By Carolyn Andreason
Starting a small business in Canada and running one are two very different, but crucial aspects that need to be mastered. Each has its own set of steps that must be carefully planned and adhered to, in order to gain success in a country where thousands of other startups are attempting the same thing.
The first year is undoubtedly the most challenging for most managers and business owners. There is fear sparked by the discouraging fact that most new businesses go down in two years.
Managing a small business, which is defined as having a staff of 20 to 100 people, can be a daunting task, but it can be done successfully with careful and smart planning. There are several factors that should be taken into consideration after the initial steps of starting your own business are achieved. Your business and your staff will need constant improvement and feedback in order to adapt quickly to the changes that might be encountered in the first year.

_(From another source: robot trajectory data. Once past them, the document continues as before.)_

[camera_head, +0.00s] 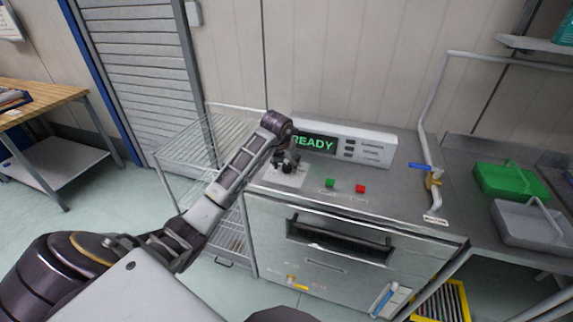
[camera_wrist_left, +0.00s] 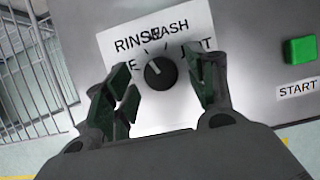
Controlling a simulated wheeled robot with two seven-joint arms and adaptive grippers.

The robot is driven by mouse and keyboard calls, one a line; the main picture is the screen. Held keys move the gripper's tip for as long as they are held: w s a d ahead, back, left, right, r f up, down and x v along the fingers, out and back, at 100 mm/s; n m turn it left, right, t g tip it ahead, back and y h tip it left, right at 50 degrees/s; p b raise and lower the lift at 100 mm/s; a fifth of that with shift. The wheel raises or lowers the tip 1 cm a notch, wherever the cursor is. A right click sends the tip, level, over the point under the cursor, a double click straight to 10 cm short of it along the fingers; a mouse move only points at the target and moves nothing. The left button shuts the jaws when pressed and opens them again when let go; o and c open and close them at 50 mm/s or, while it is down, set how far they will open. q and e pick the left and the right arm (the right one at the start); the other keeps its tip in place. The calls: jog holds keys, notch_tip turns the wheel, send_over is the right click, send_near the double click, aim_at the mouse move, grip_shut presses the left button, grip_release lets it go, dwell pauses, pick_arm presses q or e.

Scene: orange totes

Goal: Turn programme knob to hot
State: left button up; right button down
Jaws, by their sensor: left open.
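The programme knob (camera_wrist_left: 160,73) is a small dark round knob on a white label plate (camera_wrist_left: 155,30) on the grey machine top. Its pale pointer mark faces up and left, toward the RINSE side. The words RINSE and WASH show above it; a word ending in "OT" at its right is partly hidden by a finger. My left gripper (camera_wrist_left: 165,92) is open, one finger on each side of the knob, with no clear contact visible. In the head view my left gripper (camera_head: 287,164) covers the knob. My right gripper is not in view.
The display (camera_head: 314,143) reads READY. A green START button (camera_head: 330,183) and a red button (camera_head: 361,189) sit right of the knob. A pipe with a blue-handled valve (camera_head: 421,168), a green tote (camera_head: 510,181) and a grey tote (camera_head: 530,222) stand farther right. A wire rack (camera_head: 185,150) is left.

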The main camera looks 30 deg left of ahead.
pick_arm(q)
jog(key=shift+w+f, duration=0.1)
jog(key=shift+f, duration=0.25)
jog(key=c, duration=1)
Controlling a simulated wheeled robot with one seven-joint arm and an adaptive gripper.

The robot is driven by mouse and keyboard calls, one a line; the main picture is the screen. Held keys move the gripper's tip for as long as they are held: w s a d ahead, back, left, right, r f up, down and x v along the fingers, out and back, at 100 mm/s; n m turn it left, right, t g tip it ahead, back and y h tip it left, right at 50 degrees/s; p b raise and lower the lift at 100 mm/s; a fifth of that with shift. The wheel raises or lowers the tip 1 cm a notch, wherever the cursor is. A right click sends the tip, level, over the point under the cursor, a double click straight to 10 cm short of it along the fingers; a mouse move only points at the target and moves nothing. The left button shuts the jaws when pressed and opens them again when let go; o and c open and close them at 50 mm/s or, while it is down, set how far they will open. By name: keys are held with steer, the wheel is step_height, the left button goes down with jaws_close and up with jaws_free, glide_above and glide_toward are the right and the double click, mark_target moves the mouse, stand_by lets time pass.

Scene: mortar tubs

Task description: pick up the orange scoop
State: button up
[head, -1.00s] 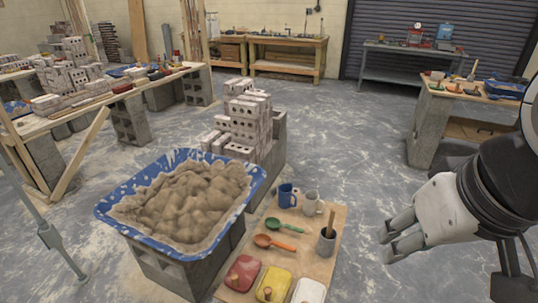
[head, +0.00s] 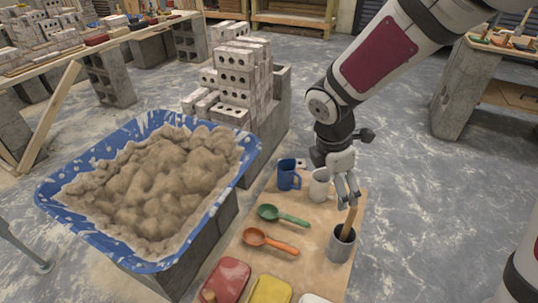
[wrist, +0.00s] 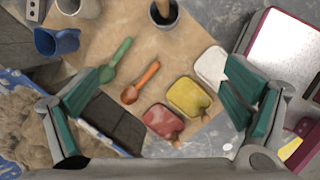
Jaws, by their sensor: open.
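The orange scoop (head: 268,241) lies on the tan board (head: 230,262), its bowl to the left and its handle to the right in the head view. In the wrist view the orange scoop (wrist: 140,83) lies between my spread fingers, beyond their tips. My gripper (head: 347,195) points down above the board near the white mug and the grey cup. In the wrist view my gripper (wrist: 165,98) is open and empty, with its teal pads wide apart. The green scoop (head: 282,215) lies just behind the orange one.
A blue mug (head: 288,174), a white mug (head: 320,186) and a grey cup (head: 341,244) holding a wooden handle stand on the board. Red (head: 226,280) and yellow (head: 270,291) lidded items lie in front. A blue tub (head: 60,220) of mortar stands left.

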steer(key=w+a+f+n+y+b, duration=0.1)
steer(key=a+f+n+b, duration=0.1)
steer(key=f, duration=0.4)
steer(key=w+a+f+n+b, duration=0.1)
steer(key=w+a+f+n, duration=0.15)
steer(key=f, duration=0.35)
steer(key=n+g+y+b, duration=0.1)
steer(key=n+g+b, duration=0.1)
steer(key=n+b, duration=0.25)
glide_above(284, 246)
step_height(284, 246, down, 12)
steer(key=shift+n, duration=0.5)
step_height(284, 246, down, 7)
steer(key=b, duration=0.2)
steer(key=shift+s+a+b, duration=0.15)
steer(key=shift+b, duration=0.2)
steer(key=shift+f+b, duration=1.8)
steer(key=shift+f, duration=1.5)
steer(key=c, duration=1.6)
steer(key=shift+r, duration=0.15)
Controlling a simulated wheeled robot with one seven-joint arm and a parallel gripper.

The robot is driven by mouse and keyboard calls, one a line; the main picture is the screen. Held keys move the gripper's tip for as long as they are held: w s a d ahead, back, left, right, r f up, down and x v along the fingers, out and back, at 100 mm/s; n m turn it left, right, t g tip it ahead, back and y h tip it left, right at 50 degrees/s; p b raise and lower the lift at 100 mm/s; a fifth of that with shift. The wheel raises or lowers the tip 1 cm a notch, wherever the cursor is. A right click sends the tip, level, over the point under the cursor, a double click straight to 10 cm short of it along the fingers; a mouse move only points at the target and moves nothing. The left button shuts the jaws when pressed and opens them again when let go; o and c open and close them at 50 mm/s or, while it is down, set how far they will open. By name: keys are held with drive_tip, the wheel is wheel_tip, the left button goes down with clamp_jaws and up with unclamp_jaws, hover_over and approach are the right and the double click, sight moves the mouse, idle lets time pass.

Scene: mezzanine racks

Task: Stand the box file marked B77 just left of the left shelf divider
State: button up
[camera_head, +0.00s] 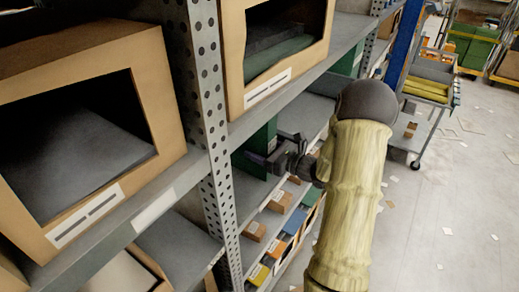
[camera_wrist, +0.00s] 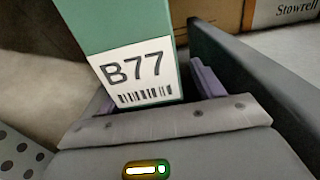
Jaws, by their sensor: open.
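The box file marked B77 (camera_wrist: 115,30) is green, with a white label and barcode facing the wrist camera. It looks upright. In the head view a green side of it (camera_head: 266,134) shows beyond the perforated rack post. My gripper (camera_head: 268,160) is open at the file. In the wrist view its purple-grey fingers (camera_wrist: 155,92) are on either side of the file's lower part. A dark grey upright plate, seemingly a shelf divider (camera_wrist: 235,75), stands just right of the file and the right finger. The file's base is hidden behind my gripper.
A box marked Stowrell (camera_wrist: 280,12) is beyond the divider. Small boxes (camera_head: 255,232) fill a lower shelf. A trolley (camera_head: 425,110) stands at back right; the floor is mostly open.

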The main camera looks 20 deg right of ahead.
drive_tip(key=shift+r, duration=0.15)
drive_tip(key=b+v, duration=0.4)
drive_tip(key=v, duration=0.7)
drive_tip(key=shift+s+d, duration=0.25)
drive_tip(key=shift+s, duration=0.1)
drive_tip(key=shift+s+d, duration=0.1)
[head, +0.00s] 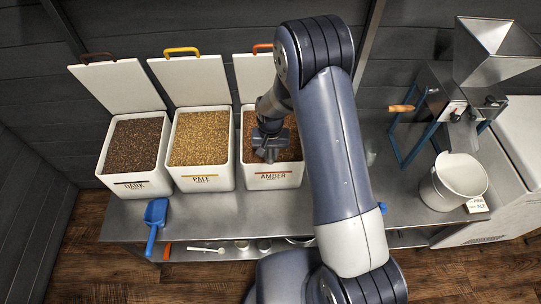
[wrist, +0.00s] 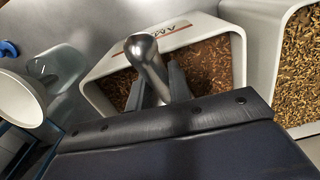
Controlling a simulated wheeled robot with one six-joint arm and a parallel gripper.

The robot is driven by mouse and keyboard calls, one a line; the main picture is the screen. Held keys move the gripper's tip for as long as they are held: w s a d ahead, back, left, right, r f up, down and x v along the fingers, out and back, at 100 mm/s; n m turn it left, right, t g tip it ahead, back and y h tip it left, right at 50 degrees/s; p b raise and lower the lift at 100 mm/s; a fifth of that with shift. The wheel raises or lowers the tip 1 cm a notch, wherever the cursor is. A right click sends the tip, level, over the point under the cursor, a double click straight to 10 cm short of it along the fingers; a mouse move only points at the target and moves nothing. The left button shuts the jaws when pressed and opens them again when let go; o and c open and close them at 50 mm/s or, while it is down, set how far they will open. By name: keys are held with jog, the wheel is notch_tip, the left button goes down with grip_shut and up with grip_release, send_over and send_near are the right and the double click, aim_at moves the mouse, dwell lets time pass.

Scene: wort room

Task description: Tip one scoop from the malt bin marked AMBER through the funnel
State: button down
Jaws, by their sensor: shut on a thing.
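The AMBER malt bin (head: 271,181) stands open at the right end of the row, filled with reddish-brown grain; its marked rim also shows in the wrist view (wrist: 100,72). My gripper (head: 270,150) is down at the bin's mouth. In the wrist view its fingers (wrist: 157,88) are shut on a rounded metal handle (wrist: 146,58), which looks like a scoop's; any bowl is hidden. A steel funnel-shaped hopper (head: 496,62) sits on top of the mill at the back right, well apart from my gripper.
The DARK bin (head: 131,186) and PALE bin (head: 201,182) stand open to the left. A blue scoop (head: 155,213) lies at the bench's front left. A white bucket (head: 440,196) stands below the mill (head: 462,132). A clear vessel (wrist: 64,66) stands beside the AMBER bin.

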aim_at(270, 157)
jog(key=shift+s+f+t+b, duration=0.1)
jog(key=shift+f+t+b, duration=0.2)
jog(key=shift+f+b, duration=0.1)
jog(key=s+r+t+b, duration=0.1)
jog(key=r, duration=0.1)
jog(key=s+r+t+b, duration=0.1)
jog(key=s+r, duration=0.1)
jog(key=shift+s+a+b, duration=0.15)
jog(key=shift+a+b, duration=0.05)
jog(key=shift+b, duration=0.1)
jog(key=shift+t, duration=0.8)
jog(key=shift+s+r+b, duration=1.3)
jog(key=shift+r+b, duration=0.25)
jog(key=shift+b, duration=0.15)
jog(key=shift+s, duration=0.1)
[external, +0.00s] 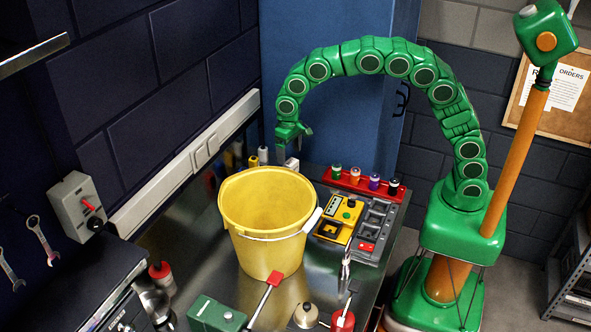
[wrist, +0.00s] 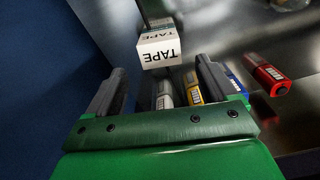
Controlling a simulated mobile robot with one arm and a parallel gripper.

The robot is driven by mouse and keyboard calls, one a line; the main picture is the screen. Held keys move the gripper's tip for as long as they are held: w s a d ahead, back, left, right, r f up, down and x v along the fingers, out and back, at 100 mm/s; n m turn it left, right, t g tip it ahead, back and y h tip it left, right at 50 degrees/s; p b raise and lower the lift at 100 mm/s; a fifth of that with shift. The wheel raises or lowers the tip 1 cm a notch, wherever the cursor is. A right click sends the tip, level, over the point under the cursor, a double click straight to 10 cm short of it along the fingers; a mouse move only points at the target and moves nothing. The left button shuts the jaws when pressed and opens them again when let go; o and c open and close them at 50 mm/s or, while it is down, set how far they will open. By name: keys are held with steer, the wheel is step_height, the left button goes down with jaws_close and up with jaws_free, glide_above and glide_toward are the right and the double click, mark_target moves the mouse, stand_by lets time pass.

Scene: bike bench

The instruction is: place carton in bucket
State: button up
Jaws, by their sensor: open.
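A small white carton (wrist: 160,49) marked TAPE stands beyond my fingertips in the wrist view, roughly in line with the gap between them. In the external view a pale box (external: 291,165), likely the same carton, shows just behind the bucket, below my gripper. The yellow bucket (external: 262,232) stands upright on the metal bench, its opening facing up and its inside looking empty. My gripper (external: 293,138) is open and empty, above and behind the bucket's far rim. Its two fingers also show in the wrist view (wrist: 158,80). The carton's lower part is hidden in the external view.
White, yellow and blue bottles (wrist: 193,88) and a red one (wrist: 265,72) are close to the carton. A red rack of small jars (external: 362,184) and a grey tool tray (external: 372,230) stand right of the bucket. The blue panel (external: 335,95) rises behind.

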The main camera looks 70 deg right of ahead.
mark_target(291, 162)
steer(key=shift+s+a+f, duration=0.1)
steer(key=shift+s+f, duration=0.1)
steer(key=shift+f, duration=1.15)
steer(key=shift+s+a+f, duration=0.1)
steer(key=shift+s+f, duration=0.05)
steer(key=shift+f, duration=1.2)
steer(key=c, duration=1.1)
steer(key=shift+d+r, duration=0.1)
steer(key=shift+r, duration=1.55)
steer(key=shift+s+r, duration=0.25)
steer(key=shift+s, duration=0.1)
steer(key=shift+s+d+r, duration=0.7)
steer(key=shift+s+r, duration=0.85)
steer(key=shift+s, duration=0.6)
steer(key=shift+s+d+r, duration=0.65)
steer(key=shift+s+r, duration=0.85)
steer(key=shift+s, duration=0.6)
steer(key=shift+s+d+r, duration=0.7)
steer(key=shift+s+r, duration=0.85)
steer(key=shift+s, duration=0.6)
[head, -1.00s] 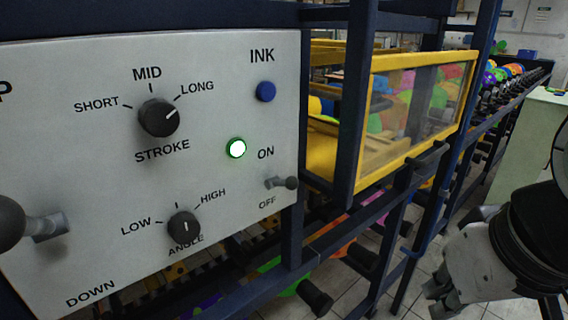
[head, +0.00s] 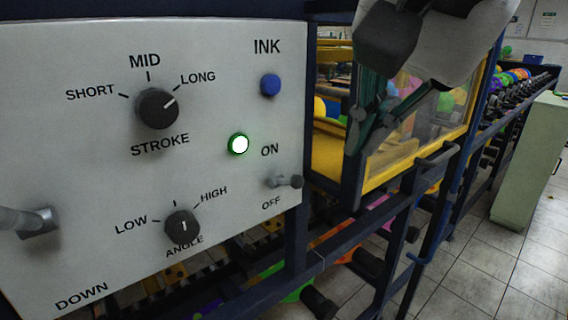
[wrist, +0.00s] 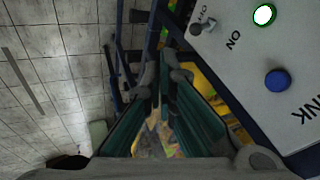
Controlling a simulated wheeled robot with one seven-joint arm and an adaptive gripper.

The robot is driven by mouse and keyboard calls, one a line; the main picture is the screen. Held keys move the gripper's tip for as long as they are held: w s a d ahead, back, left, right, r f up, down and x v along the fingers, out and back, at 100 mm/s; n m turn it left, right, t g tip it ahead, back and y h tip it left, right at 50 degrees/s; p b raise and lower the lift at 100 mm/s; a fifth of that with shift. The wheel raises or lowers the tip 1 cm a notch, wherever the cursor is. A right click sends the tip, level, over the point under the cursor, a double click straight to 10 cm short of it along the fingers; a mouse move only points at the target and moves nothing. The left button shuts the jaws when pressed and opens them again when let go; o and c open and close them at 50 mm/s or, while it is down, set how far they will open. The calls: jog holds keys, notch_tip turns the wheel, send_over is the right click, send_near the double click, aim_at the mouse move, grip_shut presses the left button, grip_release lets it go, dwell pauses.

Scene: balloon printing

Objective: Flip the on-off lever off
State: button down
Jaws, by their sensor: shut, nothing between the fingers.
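The on-off lever (head: 286,182) is a small grey lever with a rounded knob on the white control panel (head: 215,60). It sticks out between the ON and OFF labels, and its exact setting is hard to tell. The green lamp (head: 239,144) above it is lit. The lever also shows in the wrist view (wrist: 203,27), at the top right. My gripper (head: 356,142) hangs to the right of the panel, above and right of the lever, in front of the yellow-framed window. It is shut, empty and apart from the lever. Its fingers show in the wrist view (wrist: 163,80).
The panel also has a stroke knob (head: 157,108), an angle knob (head: 182,226), a blue ink button (head: 270,85) and a larger lever (head: 35,222) at the left. Dark blue frame bars (head: 352,185) and the yellow window frame (head: 420,158) stand close to my gripper.

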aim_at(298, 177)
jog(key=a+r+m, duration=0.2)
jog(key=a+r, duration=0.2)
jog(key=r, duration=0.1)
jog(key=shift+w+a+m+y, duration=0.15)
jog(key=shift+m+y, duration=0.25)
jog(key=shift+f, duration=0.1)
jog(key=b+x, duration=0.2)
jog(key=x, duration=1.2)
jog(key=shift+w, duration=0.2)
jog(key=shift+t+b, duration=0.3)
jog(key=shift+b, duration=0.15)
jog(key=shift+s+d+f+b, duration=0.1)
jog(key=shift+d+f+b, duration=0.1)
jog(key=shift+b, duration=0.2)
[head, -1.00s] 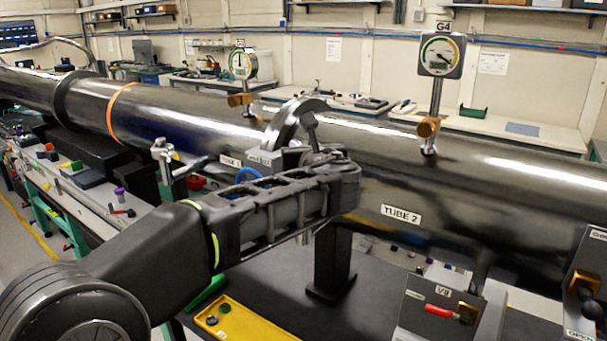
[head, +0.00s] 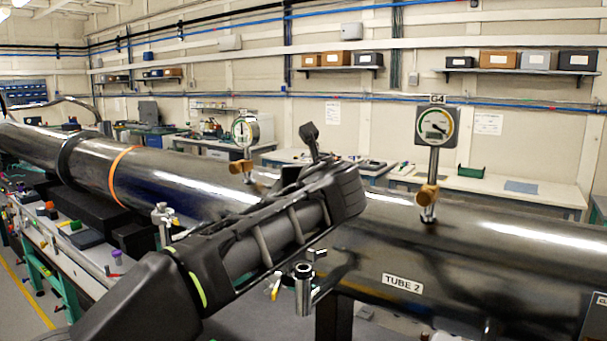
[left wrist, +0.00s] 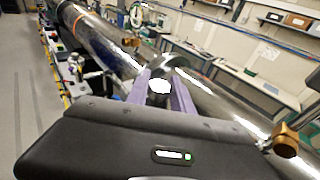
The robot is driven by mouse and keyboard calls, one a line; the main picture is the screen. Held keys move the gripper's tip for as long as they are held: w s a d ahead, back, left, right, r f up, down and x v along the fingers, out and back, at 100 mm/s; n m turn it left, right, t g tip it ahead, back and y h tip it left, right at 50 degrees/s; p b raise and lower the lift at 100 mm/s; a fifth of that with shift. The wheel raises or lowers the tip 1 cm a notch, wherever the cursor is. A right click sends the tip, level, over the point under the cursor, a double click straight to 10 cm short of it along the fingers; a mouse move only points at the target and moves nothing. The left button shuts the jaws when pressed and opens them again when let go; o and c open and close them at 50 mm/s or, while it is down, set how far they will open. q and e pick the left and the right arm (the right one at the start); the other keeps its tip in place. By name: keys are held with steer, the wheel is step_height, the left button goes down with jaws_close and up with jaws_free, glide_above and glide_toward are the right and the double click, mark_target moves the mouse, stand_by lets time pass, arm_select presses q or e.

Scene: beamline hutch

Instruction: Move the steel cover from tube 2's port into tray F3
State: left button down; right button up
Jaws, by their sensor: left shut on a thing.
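My left arm comes in from the left in the head view, and its gripper (left wrist: 162,76) is raised in front of the tube. In the left wrist view its two purple fingers are shut on a rounded, shiny grey piece, which looks like the steel cover (left wrist: 174,64). In the head view my wrist mostly hides the grip. A steel port (head: 303,287) with a small wing handle stands out from tube 2 (head: 460,255), below my wrist. No cover shows on its top. Tray F3 is not in view. My right gripper is not in view.
Gauge G4 (head: 437,128) stands on the tube to the right, with a brass fitting (head: 427,197) beneath it. Another gauge (head: 244,130) stands left of my gripper. A second steel fitting (head: 162,215) is near my forearm. Workbenches line the back wall.

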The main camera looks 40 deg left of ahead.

Managing Your Canadian Small Business In The First Year
1. Keep Your Reports Up to Date
Never lose sight of where you are and what you have done in order to estimate where you are going. Keeping tabs on your activities is an excellent way of making sure you don’t neglect any aspect of your new business. There are numerous areas you will have to be aware of, including organizational, financial, structural, and many others.
Without a proper report, it’s likely for a business owner to become quickly overwhelmed. Maintaining spreadsheets and constantly updating them with stats, input, and output will offer a complete perspective on progress.
2. Take Control, But Delegate
The first year may arrive with challenges that could potentially be difficult for both yourself and your employees. It’s important to retain control, but it’s equally crucial to delegate tasks. A new small business will ebb and flow in its success and procedures, as it will require years to settle into an efficient routine or find the perfect protocols. Certain employees may need to take on tasks that are not their areas of expertise and study.
It’s an unfortunate consequence of new beginnings, but it can be managed. However, not by yourself. Delegate tasks and do it cautiously, without venturing too far outside the realm of their knowledge. For example, your accounting manager should not advise or take on legal matters. Take note of their expertise. It will be an excellent way to help you assess where your staff is lacking and what form of recruiting you should implement in the future.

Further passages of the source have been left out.